People keep asking why I care about my website so much and spend hours tweaking and improving it. Well, it’s quite simple: I want to have a perfect place to log all of my career accomplishments while giving the visitors and the fans the best user experience. And the same as with my music, I’m doing my best in this field.

Website 4.5
Website 4.0
Website 3.0
Website 2.0

Today, I’m excited to introduce the new 4.5 version of the website with huge improvements for mobile users. It’s not just desktop and mobile templates, it so much bigger than that. The whole website adapts and changes its layout to help you focus on the content, whether you’re using a large desktop computer, laptop, tablet, or a smartphone. It almost as if the website is alive and it’s absolutely fantastic.

I would also like to highlight some important changes in the «Advice» section. Every week I answer the questions you send me on various topics, from music production to music industry insights — basically, that’s how the «Advice» works. I sincerely want you to find these blogs useful for years to come. The problem was, each time new posts came out, the older ones would go down, blocking new users from discovering useful articles.

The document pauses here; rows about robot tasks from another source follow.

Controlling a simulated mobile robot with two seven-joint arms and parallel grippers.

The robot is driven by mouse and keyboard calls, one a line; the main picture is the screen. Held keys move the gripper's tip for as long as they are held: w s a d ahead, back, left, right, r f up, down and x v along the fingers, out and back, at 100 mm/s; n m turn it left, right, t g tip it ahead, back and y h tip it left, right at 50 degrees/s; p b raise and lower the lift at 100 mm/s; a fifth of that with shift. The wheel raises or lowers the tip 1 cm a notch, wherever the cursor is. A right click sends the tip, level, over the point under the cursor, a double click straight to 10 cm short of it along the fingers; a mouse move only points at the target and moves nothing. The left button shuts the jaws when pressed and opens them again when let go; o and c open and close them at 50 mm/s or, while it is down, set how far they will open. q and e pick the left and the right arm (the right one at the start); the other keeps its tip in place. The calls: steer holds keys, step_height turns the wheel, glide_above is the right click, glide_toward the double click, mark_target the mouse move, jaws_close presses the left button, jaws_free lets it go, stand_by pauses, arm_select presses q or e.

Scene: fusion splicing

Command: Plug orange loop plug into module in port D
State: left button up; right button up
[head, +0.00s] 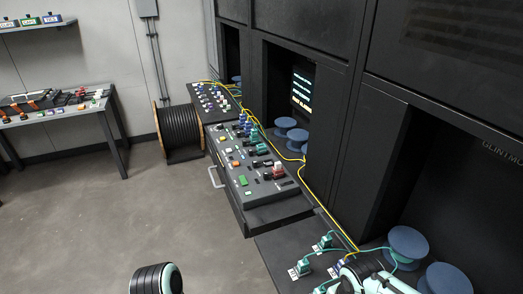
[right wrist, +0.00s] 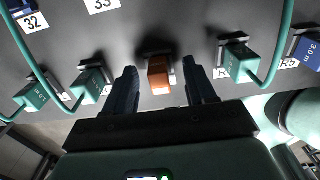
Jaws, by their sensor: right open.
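The orange loop plug (right wrist: 159,76) is seated in a dark panel in the right wrist view. My right gripper (right wrist: 163,88) is open, with one dark finger on each side of the plug and gaps between. The fingers do not appear to touch it. In the head view my right arm covers this area at the bottom right, and the orange plug cannot be made out there. Port D and its module cannot be told apart on the console (head: 262,215) at this size. My left gripper is not in view; only part of an arm shows at the bottom.
Teal plugs with cables (right wrist: 239,62) and (right wrist: 91,85) flank the orange plug. A blue plug (right wrist: 306,52) sits at the right. Cables loop close above the panel. In the head view, blue spools (head: 408,243) stand at the lower right and a cable drum (head: 178,130) stands behind.

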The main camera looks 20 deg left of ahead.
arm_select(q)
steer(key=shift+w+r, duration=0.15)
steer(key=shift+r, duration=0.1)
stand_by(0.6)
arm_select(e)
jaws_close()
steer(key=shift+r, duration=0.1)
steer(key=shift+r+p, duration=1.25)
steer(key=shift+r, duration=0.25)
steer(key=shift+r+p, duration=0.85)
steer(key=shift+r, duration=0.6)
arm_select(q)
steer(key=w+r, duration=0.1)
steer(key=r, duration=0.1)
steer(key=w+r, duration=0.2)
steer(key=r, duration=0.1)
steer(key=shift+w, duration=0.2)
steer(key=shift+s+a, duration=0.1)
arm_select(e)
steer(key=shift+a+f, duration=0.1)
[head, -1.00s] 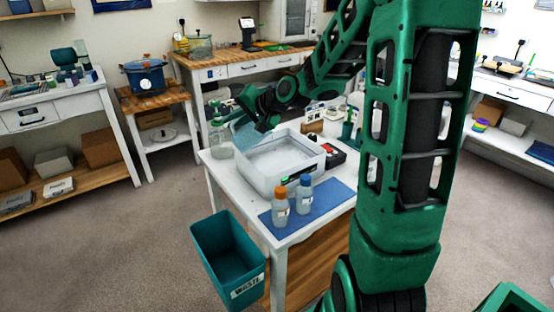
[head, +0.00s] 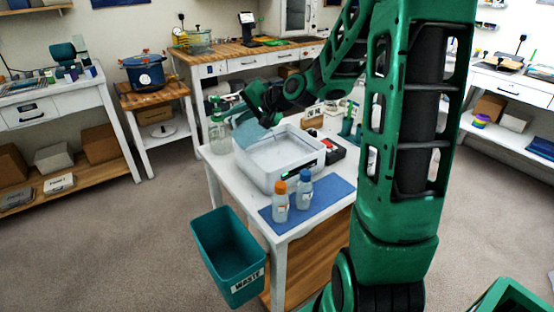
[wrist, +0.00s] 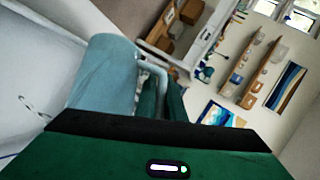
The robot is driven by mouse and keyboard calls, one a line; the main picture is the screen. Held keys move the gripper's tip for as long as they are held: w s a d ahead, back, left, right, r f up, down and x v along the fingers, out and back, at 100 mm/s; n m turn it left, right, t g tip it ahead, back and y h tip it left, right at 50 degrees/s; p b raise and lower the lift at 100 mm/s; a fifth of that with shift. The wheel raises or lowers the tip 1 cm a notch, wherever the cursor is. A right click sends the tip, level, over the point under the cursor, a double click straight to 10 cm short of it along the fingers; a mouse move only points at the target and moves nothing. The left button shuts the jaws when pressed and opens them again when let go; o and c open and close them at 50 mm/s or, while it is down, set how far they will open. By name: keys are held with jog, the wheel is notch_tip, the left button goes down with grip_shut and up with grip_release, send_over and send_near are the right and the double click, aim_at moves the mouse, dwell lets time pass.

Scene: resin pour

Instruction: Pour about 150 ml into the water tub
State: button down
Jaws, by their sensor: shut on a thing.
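My gripper (head: 262,108) is above the tub's back-left edge. It is shut on the handle of a translucent blue jug (head: 246,132). The jug is tilted, with its mouth side toward the tub. In the wrist view the jug (wrist: 105,72) shows large beside the fingers. Its liquid level is hidden, and I cannot tell clearly whether liquid is running out.
An orange-capped bottle (head: 280,204) and a blue-capped bottle (head: 304,190) stand on a blue mat (head: 330,194) in front of the tub. A glass jar (head: 219,137) stands close left of the jug. A black-and-red device (head: 333,150) is to the right. A teal waste bin (head: 225,250) stands below.

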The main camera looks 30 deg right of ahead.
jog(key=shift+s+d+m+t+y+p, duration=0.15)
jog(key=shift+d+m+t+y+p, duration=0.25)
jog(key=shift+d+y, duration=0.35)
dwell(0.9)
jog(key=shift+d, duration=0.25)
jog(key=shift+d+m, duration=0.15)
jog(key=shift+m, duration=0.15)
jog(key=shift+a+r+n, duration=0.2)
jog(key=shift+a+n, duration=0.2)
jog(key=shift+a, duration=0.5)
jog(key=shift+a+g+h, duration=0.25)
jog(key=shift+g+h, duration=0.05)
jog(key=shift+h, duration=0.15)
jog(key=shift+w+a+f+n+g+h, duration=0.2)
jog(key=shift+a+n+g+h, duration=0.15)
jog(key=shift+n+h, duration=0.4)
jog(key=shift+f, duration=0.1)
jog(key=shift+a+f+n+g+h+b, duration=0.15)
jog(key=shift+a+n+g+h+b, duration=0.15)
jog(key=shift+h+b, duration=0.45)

From now on “Advice” section has spotlights — fixed places for the most important articles, grouped by topics: music production, DJ’ing, marketing, music industry, and the special «Getting started spotlight» for newcomers. But no worries, all other posts are still there and available as usual.

It should help you find relevant articles much easier, whether you are a first-time visitor or a follower. I think it’s a nice little feature. Do you?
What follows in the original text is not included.